>> Begin Data rows
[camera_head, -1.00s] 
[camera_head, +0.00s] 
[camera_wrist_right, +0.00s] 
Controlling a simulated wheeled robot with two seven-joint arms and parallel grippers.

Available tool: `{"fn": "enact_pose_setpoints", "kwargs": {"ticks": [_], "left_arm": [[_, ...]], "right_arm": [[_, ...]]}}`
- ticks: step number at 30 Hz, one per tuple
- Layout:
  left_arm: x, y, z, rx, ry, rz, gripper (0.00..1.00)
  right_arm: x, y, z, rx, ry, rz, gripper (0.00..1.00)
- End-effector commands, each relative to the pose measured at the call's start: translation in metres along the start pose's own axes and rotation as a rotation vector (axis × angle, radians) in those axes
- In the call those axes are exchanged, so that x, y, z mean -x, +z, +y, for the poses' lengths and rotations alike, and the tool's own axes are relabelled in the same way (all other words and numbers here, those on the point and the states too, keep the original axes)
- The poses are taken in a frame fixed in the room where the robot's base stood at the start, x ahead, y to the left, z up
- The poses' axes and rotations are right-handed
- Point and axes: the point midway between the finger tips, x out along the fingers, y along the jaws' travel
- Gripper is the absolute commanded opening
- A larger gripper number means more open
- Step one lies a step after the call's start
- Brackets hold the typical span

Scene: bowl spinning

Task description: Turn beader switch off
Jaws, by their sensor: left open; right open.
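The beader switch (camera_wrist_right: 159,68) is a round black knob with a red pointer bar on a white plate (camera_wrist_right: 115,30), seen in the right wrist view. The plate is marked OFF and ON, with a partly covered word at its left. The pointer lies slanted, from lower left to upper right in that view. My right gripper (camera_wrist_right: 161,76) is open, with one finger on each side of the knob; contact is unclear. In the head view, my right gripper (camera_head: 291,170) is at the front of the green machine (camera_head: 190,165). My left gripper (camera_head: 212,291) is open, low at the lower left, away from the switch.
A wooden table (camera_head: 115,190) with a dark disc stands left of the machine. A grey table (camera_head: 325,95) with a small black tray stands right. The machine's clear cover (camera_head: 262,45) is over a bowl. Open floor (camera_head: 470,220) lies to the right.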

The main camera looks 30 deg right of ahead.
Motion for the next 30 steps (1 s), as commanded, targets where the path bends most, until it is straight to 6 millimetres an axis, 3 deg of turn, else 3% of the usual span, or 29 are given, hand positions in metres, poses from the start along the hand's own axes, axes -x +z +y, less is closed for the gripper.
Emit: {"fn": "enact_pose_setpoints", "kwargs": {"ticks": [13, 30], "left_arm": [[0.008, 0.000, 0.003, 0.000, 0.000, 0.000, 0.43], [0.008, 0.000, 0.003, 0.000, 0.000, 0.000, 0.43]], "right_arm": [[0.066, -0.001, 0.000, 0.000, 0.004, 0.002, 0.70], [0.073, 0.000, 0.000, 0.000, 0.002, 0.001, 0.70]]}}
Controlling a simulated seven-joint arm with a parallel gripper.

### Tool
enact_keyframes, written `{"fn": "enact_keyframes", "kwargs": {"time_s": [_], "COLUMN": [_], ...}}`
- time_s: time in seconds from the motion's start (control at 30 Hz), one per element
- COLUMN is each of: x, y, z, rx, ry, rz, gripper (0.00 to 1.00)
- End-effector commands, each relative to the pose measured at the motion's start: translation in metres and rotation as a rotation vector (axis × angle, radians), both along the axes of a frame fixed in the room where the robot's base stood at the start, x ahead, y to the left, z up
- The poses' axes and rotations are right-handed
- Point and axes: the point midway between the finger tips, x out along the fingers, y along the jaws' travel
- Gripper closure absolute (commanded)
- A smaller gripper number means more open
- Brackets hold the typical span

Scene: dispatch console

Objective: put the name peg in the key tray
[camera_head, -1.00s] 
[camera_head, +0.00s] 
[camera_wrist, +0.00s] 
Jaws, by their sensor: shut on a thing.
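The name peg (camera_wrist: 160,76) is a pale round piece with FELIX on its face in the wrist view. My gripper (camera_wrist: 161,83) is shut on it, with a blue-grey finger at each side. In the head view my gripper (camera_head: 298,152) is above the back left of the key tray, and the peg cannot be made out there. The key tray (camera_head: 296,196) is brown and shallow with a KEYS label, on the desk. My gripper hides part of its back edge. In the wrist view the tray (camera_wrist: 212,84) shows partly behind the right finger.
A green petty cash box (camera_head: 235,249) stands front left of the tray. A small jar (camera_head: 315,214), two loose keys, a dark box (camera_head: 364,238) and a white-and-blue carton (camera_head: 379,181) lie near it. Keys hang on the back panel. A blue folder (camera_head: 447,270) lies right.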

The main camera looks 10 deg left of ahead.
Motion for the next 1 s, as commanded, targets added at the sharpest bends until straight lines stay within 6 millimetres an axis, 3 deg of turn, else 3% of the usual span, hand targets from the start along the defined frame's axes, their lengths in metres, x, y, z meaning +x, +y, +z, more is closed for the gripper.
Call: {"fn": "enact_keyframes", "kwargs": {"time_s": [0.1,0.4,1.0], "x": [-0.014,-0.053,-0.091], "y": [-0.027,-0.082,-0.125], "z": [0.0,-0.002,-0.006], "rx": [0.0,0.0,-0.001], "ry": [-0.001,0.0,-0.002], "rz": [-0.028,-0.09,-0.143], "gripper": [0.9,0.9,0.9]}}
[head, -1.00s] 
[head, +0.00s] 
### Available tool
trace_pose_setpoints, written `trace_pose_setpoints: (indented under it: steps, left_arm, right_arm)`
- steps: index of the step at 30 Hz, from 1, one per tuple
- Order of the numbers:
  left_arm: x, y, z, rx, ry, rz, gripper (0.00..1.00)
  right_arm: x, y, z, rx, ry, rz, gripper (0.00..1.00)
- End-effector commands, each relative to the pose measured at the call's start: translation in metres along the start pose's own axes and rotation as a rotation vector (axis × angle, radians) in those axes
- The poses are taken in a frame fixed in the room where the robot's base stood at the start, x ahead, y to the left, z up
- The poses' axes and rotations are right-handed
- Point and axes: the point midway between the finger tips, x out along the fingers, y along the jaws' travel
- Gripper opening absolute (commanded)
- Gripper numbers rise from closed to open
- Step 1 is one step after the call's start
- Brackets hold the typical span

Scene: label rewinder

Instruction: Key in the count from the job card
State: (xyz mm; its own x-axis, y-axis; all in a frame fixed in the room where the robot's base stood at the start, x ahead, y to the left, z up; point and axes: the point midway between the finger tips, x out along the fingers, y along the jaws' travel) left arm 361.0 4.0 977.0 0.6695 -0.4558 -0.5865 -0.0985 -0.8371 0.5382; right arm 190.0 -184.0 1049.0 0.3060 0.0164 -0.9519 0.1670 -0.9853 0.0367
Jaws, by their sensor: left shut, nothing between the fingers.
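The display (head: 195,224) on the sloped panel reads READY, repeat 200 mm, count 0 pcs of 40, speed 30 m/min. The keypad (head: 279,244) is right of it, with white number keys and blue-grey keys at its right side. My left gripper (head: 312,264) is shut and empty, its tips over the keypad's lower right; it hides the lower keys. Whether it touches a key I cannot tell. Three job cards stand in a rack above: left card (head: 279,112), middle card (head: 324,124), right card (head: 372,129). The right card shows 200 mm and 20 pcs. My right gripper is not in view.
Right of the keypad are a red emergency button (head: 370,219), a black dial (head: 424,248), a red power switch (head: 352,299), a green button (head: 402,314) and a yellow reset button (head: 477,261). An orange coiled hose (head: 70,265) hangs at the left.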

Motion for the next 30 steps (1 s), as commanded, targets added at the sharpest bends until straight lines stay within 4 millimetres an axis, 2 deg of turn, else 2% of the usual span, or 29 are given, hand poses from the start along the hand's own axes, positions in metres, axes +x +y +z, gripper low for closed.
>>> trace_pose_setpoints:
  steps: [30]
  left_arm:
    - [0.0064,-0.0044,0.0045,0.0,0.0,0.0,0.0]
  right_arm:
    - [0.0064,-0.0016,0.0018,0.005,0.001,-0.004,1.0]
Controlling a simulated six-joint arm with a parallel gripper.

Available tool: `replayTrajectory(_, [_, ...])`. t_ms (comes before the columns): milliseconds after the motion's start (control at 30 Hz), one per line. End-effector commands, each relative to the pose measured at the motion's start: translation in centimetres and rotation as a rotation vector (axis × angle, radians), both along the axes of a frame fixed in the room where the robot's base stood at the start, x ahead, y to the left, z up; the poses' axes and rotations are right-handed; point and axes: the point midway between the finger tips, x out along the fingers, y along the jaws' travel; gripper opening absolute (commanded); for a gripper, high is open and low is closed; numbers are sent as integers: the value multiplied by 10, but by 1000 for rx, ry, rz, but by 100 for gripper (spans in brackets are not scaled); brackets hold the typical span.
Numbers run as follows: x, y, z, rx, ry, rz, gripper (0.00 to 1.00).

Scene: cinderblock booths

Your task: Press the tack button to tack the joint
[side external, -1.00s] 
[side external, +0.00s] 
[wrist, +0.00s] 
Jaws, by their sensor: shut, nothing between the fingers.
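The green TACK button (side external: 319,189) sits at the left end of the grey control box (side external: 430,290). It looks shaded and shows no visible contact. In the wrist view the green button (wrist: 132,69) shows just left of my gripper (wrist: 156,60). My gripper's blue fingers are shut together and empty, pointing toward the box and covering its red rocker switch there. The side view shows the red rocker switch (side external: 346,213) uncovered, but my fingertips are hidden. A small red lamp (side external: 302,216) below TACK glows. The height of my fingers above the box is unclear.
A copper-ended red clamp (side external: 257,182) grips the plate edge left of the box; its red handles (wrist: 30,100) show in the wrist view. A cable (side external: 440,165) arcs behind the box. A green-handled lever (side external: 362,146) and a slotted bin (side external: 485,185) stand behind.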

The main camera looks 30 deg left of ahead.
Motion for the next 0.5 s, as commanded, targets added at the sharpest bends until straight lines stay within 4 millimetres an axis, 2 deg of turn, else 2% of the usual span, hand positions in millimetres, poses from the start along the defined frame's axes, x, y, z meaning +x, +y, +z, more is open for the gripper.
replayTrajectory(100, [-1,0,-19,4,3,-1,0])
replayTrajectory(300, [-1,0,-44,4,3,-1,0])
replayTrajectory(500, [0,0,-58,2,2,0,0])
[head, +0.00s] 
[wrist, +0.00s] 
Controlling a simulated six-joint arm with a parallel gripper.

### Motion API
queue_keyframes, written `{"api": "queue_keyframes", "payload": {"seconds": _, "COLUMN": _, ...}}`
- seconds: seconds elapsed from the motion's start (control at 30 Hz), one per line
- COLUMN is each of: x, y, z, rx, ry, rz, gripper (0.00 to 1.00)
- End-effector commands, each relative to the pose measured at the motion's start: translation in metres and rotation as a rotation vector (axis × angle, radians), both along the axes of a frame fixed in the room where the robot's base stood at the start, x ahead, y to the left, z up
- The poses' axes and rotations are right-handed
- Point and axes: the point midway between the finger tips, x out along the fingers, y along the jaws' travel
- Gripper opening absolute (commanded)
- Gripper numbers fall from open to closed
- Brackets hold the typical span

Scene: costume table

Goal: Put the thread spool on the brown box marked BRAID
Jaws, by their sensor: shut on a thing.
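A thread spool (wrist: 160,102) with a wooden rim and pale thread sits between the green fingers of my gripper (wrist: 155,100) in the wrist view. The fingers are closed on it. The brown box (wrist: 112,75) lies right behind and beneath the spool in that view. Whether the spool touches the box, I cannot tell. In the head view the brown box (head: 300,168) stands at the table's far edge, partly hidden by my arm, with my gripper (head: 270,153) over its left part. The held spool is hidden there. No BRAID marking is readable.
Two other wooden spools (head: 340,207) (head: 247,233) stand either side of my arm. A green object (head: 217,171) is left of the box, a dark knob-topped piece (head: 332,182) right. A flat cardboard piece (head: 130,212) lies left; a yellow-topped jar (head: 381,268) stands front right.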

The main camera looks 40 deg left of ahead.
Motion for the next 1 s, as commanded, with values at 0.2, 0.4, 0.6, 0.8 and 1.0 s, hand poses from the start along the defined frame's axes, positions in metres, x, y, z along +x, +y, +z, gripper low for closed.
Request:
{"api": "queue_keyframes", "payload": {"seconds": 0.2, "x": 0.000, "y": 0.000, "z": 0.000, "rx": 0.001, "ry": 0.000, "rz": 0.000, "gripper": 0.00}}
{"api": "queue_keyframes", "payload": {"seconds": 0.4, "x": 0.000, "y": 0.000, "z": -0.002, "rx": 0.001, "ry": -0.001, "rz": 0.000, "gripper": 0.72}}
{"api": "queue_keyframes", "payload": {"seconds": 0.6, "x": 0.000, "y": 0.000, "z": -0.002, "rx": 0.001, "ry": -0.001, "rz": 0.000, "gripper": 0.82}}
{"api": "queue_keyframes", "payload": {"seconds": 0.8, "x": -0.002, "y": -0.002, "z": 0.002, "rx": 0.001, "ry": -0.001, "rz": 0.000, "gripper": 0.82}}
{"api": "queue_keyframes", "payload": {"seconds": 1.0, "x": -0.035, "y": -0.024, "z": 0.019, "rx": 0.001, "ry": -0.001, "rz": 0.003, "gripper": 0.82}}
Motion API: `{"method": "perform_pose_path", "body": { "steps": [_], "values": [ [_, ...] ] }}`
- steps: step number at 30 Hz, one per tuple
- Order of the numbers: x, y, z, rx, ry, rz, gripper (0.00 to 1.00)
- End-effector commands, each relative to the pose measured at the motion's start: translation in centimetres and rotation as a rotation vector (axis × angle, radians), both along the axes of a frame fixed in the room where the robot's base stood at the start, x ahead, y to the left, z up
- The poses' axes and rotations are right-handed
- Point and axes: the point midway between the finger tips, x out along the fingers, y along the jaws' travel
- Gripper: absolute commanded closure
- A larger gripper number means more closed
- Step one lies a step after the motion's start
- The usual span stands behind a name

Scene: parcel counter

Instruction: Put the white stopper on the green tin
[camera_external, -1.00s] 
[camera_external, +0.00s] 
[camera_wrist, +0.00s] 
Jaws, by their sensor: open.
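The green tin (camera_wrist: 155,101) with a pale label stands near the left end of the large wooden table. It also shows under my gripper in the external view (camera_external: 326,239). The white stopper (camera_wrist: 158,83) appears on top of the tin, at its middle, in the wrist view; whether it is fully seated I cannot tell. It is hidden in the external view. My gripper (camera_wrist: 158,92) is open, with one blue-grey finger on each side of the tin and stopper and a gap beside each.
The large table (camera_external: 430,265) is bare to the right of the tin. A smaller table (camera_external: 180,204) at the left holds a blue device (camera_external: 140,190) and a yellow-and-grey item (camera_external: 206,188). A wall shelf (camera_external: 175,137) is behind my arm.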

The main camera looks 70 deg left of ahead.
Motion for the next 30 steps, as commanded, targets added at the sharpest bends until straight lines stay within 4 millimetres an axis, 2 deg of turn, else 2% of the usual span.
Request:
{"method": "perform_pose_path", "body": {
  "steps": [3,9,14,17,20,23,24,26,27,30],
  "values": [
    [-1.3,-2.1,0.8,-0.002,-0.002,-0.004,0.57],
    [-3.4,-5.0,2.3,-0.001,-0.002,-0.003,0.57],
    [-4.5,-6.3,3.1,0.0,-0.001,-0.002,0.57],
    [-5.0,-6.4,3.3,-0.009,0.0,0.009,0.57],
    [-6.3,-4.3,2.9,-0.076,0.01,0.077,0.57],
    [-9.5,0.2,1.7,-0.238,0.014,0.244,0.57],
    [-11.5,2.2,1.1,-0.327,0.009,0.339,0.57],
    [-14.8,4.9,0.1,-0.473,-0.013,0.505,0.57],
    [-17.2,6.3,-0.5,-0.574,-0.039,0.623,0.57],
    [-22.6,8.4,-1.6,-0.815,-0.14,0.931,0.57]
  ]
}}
>> End Data rows
# [Given problem]
Everything from the line containing "- Gripper is the absolute commanded opening" down to the line containing "Task description: Turn beader switch off" should be repeated exactly, with both end lines kept and no other lines added.

# [Task response]
- Gripper is the absolute commanded opening
- A larger gripper number means more open
- Step one lies a step after the call's start
- Brackets hold the typical span

Scene: bowl spinning

Task description: Turn beader switch off

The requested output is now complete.